Friday, February 26, 2010

The Male Gaze/Oppositional Gaze



The Male Gaze refers to, as explained by Laura Mulvey’s use of a psychoanalytical approach in examining this phenomenon, the asymmetrical relationship between men as observers and women as observed in the context of phallocentric representations in media, specifically film. This asymmetrical relational positioning between males as possessors of the active role of placing the “gaze” and females possessing the passive role as recipients of the gaze results in an inequitable distribution of power skewed towards men. According to Mulvey in this scopophilic interaction, “The image of woman as (passive) raw material for the (active) gaze of the man takes the argument a step further into the structure of representation, adding a further layer demanded by the ideology of the patriarchal order as it is worked out in its favorite cinematic form – illusionistic narrative film.” This relational inequity of the prevailing patriarchal hegemonic standard in media results in the objectification of women depriving them agency.

John Berger in his essay, Ways of Seeing, explains why this is a pervasive form of vision in popular culture through an examination of historical works of the Western artistic category of “The Nude”. He analyzes the artwork with a comparative view of modern forms of media where the prevailing theme is the viewer is always presumed to be male. This presumption of a male viewership dictates the creation of the art and enforces the ideal of men possessing the gaze and women being the recipients of the gaze. As recipients of the gaze women lose autonomous self-perception and their notion of self is contingent on being perceived.

Bell Hooks contextualizes the gaze in a racial framework accounting for the disenfranchisement of African American females resulting in a diametrically opposed gaze that she refers to as the Oppositional Gaze. Bell Hooks asserts that efforts by feminist to resist the exploitative representation of the male gaze have in large part neglected racialized sexual differences resulting in the marginalization of black women. According to Bell Hooks, “Mainstream feminist film criticism in no way acknowledges black female spectatorship. It does not even consider the possibility that women can construct an oppositional gaze.” Hooks calls for an emergence of a new discourse that addresses the oppositional gaze of the black female spectatorship; a discourse that addresses the current desexualization of black women that results in the floccinaucinihilipilification of black women.

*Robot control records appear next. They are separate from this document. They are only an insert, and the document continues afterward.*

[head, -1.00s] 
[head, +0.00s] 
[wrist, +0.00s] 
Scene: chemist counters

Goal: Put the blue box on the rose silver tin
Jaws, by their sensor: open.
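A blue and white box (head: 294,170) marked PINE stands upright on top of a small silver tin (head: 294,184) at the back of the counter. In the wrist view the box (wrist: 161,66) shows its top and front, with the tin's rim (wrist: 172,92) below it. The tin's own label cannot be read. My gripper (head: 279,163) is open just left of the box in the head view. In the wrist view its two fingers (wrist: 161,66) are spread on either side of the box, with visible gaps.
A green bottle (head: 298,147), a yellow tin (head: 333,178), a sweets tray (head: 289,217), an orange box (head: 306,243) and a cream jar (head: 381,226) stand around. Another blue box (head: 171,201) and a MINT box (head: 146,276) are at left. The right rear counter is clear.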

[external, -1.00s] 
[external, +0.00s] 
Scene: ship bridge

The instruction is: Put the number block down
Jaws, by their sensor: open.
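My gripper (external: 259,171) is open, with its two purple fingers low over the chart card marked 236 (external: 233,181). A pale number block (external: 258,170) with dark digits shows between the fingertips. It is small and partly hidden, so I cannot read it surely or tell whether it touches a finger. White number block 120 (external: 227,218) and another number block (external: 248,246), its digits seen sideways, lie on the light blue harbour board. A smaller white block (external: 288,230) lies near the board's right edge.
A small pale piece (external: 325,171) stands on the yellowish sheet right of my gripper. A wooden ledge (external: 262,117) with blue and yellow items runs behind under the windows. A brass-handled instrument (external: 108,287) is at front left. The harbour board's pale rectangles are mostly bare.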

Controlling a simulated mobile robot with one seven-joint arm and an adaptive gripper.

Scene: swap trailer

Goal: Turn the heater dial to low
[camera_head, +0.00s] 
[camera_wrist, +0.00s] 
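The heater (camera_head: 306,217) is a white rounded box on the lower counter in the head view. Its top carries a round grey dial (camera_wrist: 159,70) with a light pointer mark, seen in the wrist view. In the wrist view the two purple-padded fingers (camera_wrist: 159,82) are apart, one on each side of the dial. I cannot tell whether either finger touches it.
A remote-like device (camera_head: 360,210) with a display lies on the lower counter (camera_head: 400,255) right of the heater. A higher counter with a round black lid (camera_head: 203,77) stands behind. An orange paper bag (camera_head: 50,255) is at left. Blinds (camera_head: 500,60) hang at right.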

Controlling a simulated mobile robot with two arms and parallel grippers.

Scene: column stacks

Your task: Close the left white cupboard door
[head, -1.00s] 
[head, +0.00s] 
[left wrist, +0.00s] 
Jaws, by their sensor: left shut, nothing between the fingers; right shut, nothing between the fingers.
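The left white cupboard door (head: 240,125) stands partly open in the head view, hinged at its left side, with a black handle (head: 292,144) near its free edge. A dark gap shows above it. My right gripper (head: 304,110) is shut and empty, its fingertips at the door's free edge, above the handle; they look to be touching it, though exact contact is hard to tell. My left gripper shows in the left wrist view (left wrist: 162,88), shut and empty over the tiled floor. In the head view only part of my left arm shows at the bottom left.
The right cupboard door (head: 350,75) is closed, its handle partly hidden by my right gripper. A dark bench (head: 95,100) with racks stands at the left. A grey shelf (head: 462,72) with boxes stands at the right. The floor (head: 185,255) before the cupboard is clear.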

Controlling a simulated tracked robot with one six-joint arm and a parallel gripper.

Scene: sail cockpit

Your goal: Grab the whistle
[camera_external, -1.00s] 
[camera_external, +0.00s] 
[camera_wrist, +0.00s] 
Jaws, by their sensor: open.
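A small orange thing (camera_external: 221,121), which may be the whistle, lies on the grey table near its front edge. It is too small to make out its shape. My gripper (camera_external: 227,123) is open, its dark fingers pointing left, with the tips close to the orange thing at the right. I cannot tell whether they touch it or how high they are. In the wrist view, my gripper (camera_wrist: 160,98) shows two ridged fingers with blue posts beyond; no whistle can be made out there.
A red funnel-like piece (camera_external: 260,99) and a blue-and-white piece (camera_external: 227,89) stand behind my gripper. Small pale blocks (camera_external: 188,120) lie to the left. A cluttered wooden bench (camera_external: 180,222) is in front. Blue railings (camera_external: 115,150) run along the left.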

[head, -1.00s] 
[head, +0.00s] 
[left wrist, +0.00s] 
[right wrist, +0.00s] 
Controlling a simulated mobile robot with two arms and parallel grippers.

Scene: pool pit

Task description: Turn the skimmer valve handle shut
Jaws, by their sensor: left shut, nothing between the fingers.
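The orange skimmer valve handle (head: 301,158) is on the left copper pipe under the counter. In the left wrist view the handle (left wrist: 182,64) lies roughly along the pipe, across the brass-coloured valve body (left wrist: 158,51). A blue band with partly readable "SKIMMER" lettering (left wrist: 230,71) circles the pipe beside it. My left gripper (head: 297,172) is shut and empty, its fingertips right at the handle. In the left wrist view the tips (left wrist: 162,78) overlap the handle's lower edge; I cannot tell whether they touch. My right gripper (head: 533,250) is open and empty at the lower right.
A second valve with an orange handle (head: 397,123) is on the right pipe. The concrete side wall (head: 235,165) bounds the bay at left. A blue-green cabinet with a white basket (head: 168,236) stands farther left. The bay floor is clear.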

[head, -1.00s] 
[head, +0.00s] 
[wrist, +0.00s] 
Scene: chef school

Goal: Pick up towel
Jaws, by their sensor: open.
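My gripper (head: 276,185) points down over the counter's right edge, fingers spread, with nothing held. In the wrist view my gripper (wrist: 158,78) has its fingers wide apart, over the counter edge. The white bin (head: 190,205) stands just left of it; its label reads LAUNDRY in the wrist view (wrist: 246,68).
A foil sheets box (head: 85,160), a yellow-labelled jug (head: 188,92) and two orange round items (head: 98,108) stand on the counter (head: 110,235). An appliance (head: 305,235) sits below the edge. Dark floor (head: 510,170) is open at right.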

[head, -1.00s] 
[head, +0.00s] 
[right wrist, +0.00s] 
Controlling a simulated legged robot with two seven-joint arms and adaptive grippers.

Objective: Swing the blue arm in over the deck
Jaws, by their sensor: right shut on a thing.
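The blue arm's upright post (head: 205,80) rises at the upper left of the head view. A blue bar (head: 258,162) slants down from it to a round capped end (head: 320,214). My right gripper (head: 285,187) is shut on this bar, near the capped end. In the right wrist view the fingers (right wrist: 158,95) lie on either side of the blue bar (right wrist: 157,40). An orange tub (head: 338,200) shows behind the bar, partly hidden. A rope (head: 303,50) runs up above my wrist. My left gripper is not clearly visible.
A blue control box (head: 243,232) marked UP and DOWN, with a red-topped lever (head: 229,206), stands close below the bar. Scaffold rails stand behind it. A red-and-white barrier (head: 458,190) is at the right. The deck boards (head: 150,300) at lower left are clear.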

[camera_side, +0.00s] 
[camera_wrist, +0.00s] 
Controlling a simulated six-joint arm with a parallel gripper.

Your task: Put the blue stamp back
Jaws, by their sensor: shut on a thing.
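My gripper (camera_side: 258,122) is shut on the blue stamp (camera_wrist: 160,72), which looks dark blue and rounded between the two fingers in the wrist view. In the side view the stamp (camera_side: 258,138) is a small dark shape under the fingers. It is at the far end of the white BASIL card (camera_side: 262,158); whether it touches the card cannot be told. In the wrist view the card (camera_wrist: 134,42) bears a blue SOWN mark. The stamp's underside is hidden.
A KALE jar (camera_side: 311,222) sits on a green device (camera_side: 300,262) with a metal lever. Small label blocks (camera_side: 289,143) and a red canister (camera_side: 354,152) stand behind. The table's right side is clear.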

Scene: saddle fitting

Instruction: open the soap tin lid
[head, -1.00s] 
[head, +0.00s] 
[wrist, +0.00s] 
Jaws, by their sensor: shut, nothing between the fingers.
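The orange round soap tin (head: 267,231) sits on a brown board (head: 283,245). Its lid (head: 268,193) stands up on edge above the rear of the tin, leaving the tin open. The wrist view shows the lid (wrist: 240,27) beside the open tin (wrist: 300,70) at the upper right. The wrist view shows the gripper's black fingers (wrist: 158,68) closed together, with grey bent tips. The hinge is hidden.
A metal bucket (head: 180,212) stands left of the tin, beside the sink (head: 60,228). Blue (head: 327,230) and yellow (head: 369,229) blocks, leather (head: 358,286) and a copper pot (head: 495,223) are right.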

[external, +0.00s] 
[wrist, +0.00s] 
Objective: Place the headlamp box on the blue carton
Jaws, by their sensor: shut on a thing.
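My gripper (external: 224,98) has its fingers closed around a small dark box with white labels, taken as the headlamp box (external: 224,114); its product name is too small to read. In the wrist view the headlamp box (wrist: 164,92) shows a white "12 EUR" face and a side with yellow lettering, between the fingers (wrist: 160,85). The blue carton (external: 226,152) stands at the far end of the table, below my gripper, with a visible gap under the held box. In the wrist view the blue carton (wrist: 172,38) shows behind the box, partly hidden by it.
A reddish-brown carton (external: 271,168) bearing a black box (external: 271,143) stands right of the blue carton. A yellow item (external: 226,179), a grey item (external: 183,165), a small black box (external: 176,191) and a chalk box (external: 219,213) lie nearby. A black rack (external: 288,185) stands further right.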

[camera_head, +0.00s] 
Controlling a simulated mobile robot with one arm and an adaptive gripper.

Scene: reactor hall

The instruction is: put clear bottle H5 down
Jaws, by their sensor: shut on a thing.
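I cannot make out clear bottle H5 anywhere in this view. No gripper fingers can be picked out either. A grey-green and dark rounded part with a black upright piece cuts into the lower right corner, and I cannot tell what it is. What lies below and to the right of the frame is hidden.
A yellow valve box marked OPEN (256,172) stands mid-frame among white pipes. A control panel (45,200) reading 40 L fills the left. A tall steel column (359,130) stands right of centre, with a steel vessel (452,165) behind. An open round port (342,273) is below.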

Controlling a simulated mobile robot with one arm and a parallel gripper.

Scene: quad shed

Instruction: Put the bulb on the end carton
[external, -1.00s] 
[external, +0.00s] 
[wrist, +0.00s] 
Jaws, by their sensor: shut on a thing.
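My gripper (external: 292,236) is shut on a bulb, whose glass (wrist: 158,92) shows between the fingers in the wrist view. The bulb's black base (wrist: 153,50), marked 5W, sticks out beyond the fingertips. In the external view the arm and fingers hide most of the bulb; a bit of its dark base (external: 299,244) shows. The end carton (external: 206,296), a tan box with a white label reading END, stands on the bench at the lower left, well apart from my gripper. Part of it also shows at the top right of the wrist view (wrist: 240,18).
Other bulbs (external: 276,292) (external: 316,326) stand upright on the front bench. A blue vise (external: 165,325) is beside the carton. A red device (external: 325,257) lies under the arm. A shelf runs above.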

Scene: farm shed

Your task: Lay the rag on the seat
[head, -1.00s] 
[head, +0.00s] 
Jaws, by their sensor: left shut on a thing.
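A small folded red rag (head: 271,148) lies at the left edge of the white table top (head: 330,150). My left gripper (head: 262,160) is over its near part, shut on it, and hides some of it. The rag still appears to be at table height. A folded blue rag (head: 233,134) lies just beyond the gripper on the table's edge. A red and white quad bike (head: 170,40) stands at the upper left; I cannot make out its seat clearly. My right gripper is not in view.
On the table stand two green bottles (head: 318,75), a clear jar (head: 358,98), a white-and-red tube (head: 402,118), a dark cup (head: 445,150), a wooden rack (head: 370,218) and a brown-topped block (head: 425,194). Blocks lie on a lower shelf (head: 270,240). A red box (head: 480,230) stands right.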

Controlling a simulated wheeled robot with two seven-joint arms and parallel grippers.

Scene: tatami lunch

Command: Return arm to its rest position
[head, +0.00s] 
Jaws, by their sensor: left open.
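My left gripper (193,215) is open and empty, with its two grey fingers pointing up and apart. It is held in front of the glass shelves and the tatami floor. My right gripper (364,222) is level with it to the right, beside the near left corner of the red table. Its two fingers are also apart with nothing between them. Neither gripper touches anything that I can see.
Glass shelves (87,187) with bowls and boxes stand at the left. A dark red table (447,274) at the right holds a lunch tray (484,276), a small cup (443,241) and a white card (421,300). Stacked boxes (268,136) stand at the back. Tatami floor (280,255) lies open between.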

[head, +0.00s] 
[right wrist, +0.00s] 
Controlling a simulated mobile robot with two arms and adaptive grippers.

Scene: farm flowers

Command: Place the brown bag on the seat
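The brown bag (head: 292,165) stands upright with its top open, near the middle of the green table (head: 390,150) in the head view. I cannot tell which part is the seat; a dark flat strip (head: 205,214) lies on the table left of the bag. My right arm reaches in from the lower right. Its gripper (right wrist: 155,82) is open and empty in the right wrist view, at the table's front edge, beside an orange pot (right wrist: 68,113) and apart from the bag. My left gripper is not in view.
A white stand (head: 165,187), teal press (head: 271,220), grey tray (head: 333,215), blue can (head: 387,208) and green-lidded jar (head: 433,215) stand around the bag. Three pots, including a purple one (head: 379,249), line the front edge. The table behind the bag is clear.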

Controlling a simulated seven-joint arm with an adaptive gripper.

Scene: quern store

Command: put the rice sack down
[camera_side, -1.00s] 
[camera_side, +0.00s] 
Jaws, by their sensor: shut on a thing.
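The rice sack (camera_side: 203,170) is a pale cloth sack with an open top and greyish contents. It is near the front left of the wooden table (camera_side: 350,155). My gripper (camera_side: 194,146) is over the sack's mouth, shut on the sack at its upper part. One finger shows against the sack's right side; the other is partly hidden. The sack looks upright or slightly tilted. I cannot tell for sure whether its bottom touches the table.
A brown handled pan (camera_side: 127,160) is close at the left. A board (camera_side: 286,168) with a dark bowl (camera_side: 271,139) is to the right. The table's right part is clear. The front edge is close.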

I realize that I stand outside the hegemonic standard of masculinity and as such I endure a repressive gaze yet I turn my repressive male gaze onto female representations. I passively consume media where females are representative my concupiscence and are devoid of any inherent value onto themselves. I see the male gaze as a function of a broader patriarchal hegemonic system of ideological apparatuses within a capitalist environment. The male gaze serves a socio-economic purpose and as such has been firmly institutionalized. The male gaze transcends the feminist and racial landscape; therefore, efforts to disrupt the male gaze by psychoanalyzing this phenomenon or taking an oppositional gaze are bound to meet with limited successes. Without addressing the pillar, class distinctions, upon which the problems of sexism and racism rest we cannot hope to make any real inroads to solving inequitable gender and racial representations in media.